Este gesto define o homem porque o artista não necessita de se valorizar através de quaisquer romances. Esse nunca foi esquecido aqui, na sua terra. Ninguém se esquecera da sua arte mais conseguida, quanto a mim, aquela que executa com folha de barro vermelho e que continua com uma categoria inigualável. O José Augusto nasceu com as mãos feitas na matéria argilosa. Daí o sóbrio requinte (seja-me relevada a aparente contradição), o equilíbrio das formas, a verdade plástica das suas adoráveis figuras.

Mas o Zé experimentou variadíssimas técnicas, algumas delas muitíssimo dignas de registo, mas cedo verificou serem invendáveis por falta de adesão de muitos daqueles que, por pura demagogia, afirmavam desejar uma arte inovadora.

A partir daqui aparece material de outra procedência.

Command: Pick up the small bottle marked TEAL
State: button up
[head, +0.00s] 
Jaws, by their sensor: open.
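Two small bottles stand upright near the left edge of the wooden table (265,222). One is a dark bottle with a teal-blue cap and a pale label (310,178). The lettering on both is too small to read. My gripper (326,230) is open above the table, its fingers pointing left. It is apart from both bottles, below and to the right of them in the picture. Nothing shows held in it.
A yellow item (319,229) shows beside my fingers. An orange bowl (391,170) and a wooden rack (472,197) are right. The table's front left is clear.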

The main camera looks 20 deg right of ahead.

De qualquer maneira, bastava a sua perícia na feitura das suas figuras populares para o creditar entre os melhores barristas do nosso país. Mas ele é um artista completo. Os seus desenhos têm imaginação criadora e domina a técnica das cores cerâmicas com real mestria. Além disso, trata com saber qualquer aspecto da modelação, das texturas e "degradé". Foi e é o criador de tipos de uma riqueza humana invulgar nos quais o sorriso tímido ou aberto, às vezes enigmático, alterna com o espanto doce ou doloroso. Amaro Neves, no seu livro "Barristas Aveirenses" faz uma resenha mais pormenorizada das suas obras mais significativas, neste plano escultórico, do nosso talentoso barrista.

As suas figuras de carácter religioso, onde um discreto barroquismo é criteriosamente aplicado, são de extraordinária inspiração, pois quase deixam extravasar o carinho com que foram tratadas. Assim é José Augusto em tudo que intenta.

"Et creavit Deus hominem ad imaginem suam; ad imaginem
Dei creavit illum, masculum et feminam creavit eos".

Dir-se-ia que este amigo nasceu do barro como o sugerem a lenda ingénua das Sagradas Escrituras, tão afeitas estão à matéria plástica as suas mãos que já desvendaram todos os segredos para encontrar as formas aí contidas.